Double-Crusted Blueberry Pie
Adapted from: Dorie Greenspan’s Baking: From My Home to Yours
Yields: One 9-inch pie
Pie Dough for Double Crust, chilled (below)
2 ½ pints fresh blueberries
1 cup of sugar, or a little more, to taste, plus more for dusting
½ cup all purpose flour
Pinch of salt
Coarsely grated zest of ½ lemon
Squirt of fresh lemon juice, or a little more, to taste
1 large egg, beaten with 1 tsp of water, for egg wash
Sugar, for dusting
Butter a 9-inch pie plate (I used a foil plate because it is easier to cleanup)
Working on a well-floured surface (or between wax paper or plastic wrap), roll out one piece of the dough to a thickness of about 1/8 – inch. Fit the dough onto the buttered pie plate and trim the edges to a ½ inch overhang. Roll the other piece of dough into a 1/8 inch thick circle and place it on a baking sheet lined with parchment or a silicone mat.
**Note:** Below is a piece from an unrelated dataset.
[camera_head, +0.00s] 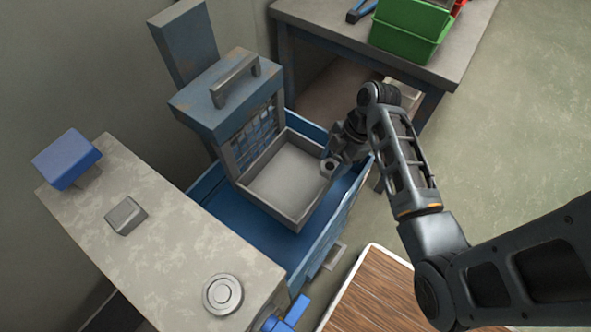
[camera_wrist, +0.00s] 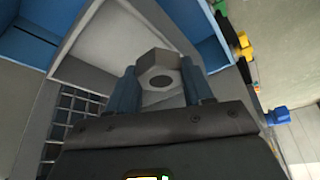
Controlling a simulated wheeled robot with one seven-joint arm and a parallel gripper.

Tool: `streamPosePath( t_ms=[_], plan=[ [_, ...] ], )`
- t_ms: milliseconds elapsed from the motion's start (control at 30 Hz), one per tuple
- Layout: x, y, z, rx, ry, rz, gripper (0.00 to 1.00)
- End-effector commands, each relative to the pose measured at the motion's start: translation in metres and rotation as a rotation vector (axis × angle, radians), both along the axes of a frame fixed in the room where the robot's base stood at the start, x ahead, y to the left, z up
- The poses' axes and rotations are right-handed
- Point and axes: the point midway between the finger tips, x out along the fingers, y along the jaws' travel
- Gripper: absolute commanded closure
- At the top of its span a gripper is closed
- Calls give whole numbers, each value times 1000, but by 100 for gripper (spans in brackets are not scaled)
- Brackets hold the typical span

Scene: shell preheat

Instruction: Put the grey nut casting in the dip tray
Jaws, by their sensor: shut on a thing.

Cover both the circle and the pie plate with plastic wrap and refrigerate while you pre-heat the oven and prepare the filling.
Getting Ready to Bake: Position a rack in the lower third of the oven and pre-heat the oven to 425 degrees F.
Put the berries in a large bowl and gently stir in the sugar, flour, salt, zest and juice; let sit for about 5 minutes. Taste the filling and add more sugar and/or lemon juice, if needed.
Remove the pie shell and top crust from the refrigerator. Sprinkle an even layer of the breadcrumbs over the bottom of the shell. Give the filling a last stir and turn it into the crust.
Using your fingertips, moisten the rim of the bottom crust with a little cold water. Center the top crust over the filling and gently press the top crust against the bottom. Either fold the overhang from the top crust under the bottom crust and crimp the edges attractively or press the top crust against the bottom crust and trim the overhang from both crusts even with the rim of the pie plate. If you’ve pressed and trimmed the crust, use the tines of a fork to press the two crusts together securely. Using a small, sharp knife, cut 4 slits in the top crust crust and cut a circle out of the center, then lift the plate onto the baking sheet. (If you have time, refrigerate the pie for about 30 minutes. The pie can also be wrapped airtight and frozen for up to 2 months. Glaze and sugar it before you put it in the over and add at least 15 minutes to the baking time).
Brush the top crust with the egg wash, then sprinkle the crust with a little sugar, just to give it sparkle.
Bake the pie for 30 minutes. Reduce oven temperature to 375 degrees F, and bake the pie for another 30 minutes or so (total baking time is about an hour) or until the crust is a beautiful golden brown and the filling is bubbling up through the slits. If the crust seems to be browning too quickly, make a loose foil tent for the pie.
Transfer the pie to a rack and let it cool and settle for at least 30 minutes before serving.
Basic Pie Dough
Yields: Two 9-inch Double Crust
3 cups all purpose flour
¼ cup sugar
1 ½ tsp salt
2 ½ sticks very cold unsalted butter, cut into tbsp size pieces
1/3 cup very cold vegetable shortening, cut into 4 pieces
About ½ cup ice water
Put the flour, sugar, and salt in a food processor fitted with a metal blade, pulse just to combine the ingredients. Drop in the butter and shortening and pulse only until the butter and shortening are cut into the flour. Don’t overdo the mixing- what you’re aiming for is to have some pieces the size of fat green peas and others the size of barley. Pulsing the machine on and off, gradually add about 6 tbsps of the water- add a little water and pulse once, add some more water, pulse again and keep going that way. Then use a few long pulses to get the water into the flour. If, after a dozen or so pulses, the dough doesn’t look evenly moistened or form soft curds, pulse in as much of the remaining water as necessary, or even a few drops more, to get a dough that will stick together when pinched. Big pieces of butter are fine. Scrape the dough out of the bowl and onto a work surface.
Divide the dough in half. Gather each half into a ball, flatten each ball into a disk and wrap each half in plastic. Refrigerate the dough for at least 1 hour before rolling (if your ingredients were very cold and you worked quickly, though, you might be able to roll the dough immediately: the dough should be as cold as if it had just come out of the fridge).
To Roll Out the Dough:
Have a buttered 9 inch pie plate at hand.
Roll the dough out onto a floured surface or between sheets of wax paper or plastic wrap or in a rolling slipcover. If you’re working on a counter, turn the dough over frequently and keep the counter floured. If you are rolling between paper, plastic or in a slipcover, make sure to turn the dough over often and to life the paper, plastic, or cover frequently so that it doesn’t roll into the dough and form creases.
Slide the rolled out dough into the fridge for about 20 minutes to rest and firm up.